Het lijkt er sterk op dat wetgeving 'uit' is. Deels komt dat door decentralisatie en deels omdat de afgelopen jaren grote wetgevingsprojecten zijn afgerond (denk aan de Omgevingswet en de Wet dieren). Daarnaast komen er steeds meer akkoorden met decentrale overheden en maatschappelijke 'spelers'. Bijvoorbeeld over betere toegankelijkheid voor mensen met een beperking, over de huursector en over het beroepsonderwijs.
Dat beeld was sinds het aantreden van het kabinet al te zien aan de parlementaire agenda. In de afgelopen maanden stond vaak slechts één wetsvoorstel op de weekagenda, afgezien van enkele herindelingsvoorstellen en hamerstukken. Voor zover er wetgeving werd behandeld, dan ging het vooral om initiatiefvoorstellen.

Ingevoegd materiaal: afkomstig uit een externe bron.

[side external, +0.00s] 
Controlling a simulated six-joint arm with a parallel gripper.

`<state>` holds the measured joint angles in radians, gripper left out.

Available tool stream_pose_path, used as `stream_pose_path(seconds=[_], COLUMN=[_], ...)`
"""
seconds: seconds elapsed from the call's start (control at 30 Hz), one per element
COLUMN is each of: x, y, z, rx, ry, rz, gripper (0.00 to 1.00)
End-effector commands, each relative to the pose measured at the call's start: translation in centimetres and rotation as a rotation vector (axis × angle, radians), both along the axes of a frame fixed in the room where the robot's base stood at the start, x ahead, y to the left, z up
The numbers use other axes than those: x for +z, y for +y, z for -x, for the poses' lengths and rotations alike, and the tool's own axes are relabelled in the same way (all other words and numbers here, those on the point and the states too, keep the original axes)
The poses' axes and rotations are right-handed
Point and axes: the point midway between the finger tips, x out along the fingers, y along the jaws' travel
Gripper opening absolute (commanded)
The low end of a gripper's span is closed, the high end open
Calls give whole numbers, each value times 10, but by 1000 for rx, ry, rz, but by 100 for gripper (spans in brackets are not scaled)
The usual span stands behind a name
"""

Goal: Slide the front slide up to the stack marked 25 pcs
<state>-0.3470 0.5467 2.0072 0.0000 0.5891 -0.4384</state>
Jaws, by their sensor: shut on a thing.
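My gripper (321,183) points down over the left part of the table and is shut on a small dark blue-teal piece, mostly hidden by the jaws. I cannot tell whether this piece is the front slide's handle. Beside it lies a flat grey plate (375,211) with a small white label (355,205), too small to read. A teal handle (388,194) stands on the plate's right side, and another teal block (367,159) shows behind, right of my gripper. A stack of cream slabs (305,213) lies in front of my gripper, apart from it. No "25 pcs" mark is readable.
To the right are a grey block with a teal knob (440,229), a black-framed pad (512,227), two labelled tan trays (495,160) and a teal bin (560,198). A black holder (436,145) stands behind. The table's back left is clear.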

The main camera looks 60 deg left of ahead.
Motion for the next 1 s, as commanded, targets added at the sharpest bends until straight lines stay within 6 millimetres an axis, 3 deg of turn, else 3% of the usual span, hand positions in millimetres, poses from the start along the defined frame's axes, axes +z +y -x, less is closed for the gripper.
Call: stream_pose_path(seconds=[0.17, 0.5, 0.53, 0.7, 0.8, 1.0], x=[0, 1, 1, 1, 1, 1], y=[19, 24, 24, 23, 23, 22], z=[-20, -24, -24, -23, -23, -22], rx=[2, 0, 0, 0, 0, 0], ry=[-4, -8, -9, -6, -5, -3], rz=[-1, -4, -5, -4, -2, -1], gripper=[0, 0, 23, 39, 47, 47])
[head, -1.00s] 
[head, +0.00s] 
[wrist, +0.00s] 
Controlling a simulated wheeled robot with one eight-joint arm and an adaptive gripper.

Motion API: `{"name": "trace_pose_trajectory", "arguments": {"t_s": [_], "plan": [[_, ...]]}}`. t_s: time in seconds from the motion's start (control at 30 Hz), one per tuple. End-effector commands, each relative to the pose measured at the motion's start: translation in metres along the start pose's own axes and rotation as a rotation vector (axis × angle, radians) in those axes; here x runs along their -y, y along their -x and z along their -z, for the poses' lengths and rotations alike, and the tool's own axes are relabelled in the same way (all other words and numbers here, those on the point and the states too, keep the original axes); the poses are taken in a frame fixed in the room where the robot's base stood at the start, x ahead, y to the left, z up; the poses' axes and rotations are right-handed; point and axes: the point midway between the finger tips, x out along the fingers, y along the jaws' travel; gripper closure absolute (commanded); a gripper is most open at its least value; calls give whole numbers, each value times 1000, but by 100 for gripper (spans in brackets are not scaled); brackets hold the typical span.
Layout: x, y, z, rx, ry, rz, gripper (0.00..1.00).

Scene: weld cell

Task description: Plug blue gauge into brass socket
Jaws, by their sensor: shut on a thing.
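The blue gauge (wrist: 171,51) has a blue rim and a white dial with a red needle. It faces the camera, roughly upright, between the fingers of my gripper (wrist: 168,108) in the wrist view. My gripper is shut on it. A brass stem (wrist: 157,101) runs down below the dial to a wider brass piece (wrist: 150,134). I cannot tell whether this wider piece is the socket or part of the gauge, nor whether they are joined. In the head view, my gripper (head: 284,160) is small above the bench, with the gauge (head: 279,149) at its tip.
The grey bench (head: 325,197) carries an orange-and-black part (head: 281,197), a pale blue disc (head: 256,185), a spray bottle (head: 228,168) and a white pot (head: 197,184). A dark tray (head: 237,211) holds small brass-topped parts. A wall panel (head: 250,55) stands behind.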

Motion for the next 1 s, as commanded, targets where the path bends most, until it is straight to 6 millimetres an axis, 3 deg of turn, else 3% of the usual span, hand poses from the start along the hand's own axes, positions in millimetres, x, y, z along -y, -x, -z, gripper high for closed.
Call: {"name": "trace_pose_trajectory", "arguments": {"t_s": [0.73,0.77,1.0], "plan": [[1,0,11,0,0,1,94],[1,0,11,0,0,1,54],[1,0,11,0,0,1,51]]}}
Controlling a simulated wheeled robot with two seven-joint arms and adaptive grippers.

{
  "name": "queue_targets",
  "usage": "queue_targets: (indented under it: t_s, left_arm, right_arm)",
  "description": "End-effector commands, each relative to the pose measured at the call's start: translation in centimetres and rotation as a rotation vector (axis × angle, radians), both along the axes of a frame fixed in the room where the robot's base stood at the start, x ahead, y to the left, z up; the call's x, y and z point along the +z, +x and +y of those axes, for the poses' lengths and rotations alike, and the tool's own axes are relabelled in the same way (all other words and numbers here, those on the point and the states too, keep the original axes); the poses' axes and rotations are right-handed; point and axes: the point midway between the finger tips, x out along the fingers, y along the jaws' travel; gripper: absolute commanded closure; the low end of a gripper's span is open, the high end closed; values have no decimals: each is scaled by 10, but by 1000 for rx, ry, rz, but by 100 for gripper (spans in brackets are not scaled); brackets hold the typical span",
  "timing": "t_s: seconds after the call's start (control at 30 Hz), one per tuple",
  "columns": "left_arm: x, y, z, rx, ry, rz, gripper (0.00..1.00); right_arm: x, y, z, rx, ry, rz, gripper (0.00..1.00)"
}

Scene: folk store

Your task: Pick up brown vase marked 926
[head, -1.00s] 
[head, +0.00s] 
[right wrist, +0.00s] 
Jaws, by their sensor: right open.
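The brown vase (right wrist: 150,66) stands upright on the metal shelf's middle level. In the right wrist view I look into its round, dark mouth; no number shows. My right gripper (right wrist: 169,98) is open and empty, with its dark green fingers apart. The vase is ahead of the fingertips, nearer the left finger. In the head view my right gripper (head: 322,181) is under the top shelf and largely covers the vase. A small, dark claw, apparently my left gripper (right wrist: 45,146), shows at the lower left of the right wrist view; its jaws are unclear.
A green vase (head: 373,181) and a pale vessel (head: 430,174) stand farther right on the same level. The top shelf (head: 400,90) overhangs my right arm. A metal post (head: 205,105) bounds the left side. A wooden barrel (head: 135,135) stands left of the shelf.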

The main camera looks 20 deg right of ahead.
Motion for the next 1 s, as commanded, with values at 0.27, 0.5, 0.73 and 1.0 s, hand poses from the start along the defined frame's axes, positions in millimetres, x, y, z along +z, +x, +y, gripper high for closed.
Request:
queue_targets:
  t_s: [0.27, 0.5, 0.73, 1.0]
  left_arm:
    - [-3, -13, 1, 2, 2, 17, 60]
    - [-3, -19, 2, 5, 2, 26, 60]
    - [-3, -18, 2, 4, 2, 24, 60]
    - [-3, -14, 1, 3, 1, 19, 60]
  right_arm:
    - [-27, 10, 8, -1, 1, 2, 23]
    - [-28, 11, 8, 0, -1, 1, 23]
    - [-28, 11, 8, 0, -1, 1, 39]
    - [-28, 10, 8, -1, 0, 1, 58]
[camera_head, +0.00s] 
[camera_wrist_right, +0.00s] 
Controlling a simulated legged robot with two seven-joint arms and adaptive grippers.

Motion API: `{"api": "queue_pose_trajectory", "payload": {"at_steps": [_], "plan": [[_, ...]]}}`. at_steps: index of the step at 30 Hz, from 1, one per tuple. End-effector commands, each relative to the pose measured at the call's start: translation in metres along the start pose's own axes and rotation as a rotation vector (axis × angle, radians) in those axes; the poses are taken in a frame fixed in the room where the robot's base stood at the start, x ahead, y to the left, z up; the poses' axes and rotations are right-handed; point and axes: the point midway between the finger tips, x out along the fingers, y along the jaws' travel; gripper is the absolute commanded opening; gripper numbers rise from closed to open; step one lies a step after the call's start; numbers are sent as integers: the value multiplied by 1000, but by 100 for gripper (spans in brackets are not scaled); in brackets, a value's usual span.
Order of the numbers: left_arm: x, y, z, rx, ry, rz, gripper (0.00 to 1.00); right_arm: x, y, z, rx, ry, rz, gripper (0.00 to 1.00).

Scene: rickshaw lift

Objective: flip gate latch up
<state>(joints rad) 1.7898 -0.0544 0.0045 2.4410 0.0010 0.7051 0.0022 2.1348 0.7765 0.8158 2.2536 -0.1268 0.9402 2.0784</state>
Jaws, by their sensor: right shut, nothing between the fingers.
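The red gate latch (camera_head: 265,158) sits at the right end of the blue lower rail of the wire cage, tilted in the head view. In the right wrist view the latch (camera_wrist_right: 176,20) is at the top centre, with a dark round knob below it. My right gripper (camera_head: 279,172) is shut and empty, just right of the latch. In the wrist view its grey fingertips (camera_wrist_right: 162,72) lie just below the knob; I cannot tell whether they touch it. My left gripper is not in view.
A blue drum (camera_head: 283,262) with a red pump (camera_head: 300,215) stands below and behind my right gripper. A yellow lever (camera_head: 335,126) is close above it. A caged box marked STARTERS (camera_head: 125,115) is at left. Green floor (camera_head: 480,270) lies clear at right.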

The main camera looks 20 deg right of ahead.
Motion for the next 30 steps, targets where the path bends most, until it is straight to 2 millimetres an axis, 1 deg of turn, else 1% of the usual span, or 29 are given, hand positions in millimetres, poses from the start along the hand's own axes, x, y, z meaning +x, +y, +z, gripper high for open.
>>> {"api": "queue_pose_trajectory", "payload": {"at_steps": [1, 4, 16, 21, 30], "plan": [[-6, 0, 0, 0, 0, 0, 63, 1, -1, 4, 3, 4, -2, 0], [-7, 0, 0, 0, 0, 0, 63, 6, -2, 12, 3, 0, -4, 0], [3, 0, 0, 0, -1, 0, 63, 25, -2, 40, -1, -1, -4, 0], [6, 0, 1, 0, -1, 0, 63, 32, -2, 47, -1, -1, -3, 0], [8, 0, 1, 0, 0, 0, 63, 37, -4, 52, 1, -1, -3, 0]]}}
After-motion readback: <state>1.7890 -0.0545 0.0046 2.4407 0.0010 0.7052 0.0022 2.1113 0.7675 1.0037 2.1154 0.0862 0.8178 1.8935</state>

De trend had de afgelopen tijd ook al gevolgen voor de agenda van de Eerste Kamer, omdat voor die Kamer wetgeving immers het voornaamste deel uitmaakt van haar werkzaamheden. Op 13 en 27 maart en 24 april eindigde de vergaderingen na vijf minuten, op 5 juni na tien minuten, op 15 mei na een kwartier (maar dat kwam vooral door een herdenking), na op 20 maart na 20 minuten (o.a. vanwege verslagen over verzoekschriften) en op 17 april na drie kwartier.
De langere vergaderingen gingen over het initiatiefvoorstel-Dijkstra, over het Europees Openbaar Ministerie en over de Staat van de Unie. Alleen de wetsvoorstellen over het boerkaverbod en over aanpak van computercriminaliteit vroegen meer tijd. Aan van de regering afkomstige wetsvoorstellen werd (en hoefde) de afgelopen maanden nauwelijks tijd te worden besteed.
Natuurlijk kan dat in de loop van de kabinetsperiode wel weer wat veranderen, maar er lijkt sprake van een algemene ontwikkeling, die impact zal hebben op de parlementaire werkzaamheden. Voor de Eerste Kamer kan het zelfs tot afnemende relevantie leiden. En dat relativeert dan weer de betekenis van mogelijk verlies voor de coalitie bij de komende Eerste Kamerverkiezingen.